Tag Archives: pacifier

Breaking Free

At this very moment your nervous system is idling at a frequency that registers your confidence in reality as provident to your basic needs to live, to belong, and to be loved. It isn’t something you have to make a decision over or even think very much about.

As far as thinking is concerned, it is preconscious, serving as the filter which determines much of what gets your attention and holds your interest.

The history of this, what we might call your existential confidence or trust in reality, reaches all the way back to the time you were in your mother’s womb, through your birth experience, and into the first days and weeks of your life as an infant. Even though your existence wasn’t absolutely secure in an objective sense, your internal feeling of being supported and cared for allowed your nervous system to relax – for the most part.

But you know what? Your taller powers weren’t perfect, and they couldn’t show up promptly every time your needs announced themselves. The cumulative effect of delays, shortfalls, mistakes, and oversights on their part caused your nervous system to become a bit more vigilant and reactive. If gross neglect, abuse, and general bad parenting were also factors, the consequence on your nervous system was that much more severe.

In addition to decreasing your tolerance threshold, this external insecurity motivated you to reach out a little sooner, grip down a little harder, and hold on a little longer to whatever could make you feel secure.

In this way, insecurity generated attachment, which in turn served to pacify the dis-ease in your nervous system.

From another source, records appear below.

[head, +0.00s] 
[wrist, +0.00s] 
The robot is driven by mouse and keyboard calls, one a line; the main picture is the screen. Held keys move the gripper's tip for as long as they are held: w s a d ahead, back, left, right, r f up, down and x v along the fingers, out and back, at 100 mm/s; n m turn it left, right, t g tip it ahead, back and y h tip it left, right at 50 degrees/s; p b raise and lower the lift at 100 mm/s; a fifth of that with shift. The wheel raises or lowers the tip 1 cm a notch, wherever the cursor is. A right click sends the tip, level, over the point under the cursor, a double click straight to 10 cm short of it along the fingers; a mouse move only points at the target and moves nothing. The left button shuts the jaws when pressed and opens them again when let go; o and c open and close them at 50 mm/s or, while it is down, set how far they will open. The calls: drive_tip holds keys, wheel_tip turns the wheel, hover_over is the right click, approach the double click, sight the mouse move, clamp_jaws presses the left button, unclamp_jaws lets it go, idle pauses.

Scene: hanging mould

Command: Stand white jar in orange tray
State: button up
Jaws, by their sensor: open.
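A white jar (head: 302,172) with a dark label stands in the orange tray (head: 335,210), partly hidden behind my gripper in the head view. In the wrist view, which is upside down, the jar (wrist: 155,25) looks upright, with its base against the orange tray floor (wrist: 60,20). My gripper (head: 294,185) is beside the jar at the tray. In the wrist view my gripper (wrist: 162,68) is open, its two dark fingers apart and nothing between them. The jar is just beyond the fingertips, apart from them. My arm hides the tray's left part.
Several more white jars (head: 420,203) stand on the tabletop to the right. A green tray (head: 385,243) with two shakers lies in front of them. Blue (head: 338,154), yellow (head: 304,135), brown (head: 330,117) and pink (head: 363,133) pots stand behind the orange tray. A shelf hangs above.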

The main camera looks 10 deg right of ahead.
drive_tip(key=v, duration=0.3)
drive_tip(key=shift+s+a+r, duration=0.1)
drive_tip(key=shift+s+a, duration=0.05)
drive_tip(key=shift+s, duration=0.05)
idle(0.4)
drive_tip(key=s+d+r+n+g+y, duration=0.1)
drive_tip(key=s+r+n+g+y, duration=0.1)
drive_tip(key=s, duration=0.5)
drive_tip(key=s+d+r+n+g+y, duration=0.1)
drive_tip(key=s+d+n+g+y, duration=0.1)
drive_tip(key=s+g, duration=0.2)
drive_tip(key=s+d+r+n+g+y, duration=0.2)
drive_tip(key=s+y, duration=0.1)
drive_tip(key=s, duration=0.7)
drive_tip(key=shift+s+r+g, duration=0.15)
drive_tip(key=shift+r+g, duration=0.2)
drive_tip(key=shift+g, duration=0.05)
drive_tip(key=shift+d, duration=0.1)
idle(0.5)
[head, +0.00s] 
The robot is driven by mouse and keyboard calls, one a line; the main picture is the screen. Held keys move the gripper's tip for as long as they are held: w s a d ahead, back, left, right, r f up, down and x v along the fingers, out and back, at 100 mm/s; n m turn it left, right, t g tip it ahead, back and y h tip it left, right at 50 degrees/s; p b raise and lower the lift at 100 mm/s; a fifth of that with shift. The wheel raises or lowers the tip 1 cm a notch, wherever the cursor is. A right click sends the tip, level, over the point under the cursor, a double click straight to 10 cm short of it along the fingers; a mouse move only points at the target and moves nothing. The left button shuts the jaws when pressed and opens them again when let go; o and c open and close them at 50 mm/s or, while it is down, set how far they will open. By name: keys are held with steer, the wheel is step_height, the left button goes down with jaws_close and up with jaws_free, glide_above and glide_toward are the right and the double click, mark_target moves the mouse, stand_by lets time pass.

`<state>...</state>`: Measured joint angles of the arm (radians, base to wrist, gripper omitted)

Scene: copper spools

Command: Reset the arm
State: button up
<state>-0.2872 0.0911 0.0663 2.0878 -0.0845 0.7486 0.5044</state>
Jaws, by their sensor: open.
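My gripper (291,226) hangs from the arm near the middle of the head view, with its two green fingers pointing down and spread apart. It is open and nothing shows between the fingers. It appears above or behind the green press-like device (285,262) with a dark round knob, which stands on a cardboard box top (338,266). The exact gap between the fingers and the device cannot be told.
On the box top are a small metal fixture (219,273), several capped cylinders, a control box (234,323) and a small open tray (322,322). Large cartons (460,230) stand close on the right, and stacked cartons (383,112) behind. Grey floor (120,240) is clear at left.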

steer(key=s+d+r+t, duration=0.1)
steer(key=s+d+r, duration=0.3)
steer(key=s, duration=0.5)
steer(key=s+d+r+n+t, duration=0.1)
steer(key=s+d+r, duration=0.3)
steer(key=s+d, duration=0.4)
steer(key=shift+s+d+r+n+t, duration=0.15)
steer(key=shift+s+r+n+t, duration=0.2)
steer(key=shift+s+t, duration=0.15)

Attachment refers both to an emotional-behavioral strategy that seeks to resolve internal insecurity and to the external object used to mediate this resolution – what I call a pacifier. A pacifier is what you can’t feel secure without, but which is inherently incapable of satisfying your deeper needs to live, to belong, and to be loved.

We’ve switched to the present tense to make the point that although your demand for pacifiers was established very early, throughout your life and still today you turn to certain things – objects and people, food and drink, ideas and beliefs – to help you calm down and feel less anxious.

Over time all these various pacifiers got incorporated into your developing sense of identity by a process known as entanglement. Your craving for a pacifier wasn’t optional, nor were you free to refuse its sedative effect. You can think of attachment as the combined strategy-and-fixation on some specific pacifier, while entanglement hooks and ties the attachment object into your very sense of self.

You become convinced that you can’t be happy without the pacifier, that you cannot function in its absence, and that without it you might even die.

As depicted in the diagram above, attachment ramifies (or branches out) into the self-world construct of your identity, which in turn ratifies (or locks in) the pacifier as a critical piece to your life and its meaning. The construction of your world thus contains and is largely built around the things that help you feel secure and will hopefully satisfy your needs to live, to belong, and to be loved.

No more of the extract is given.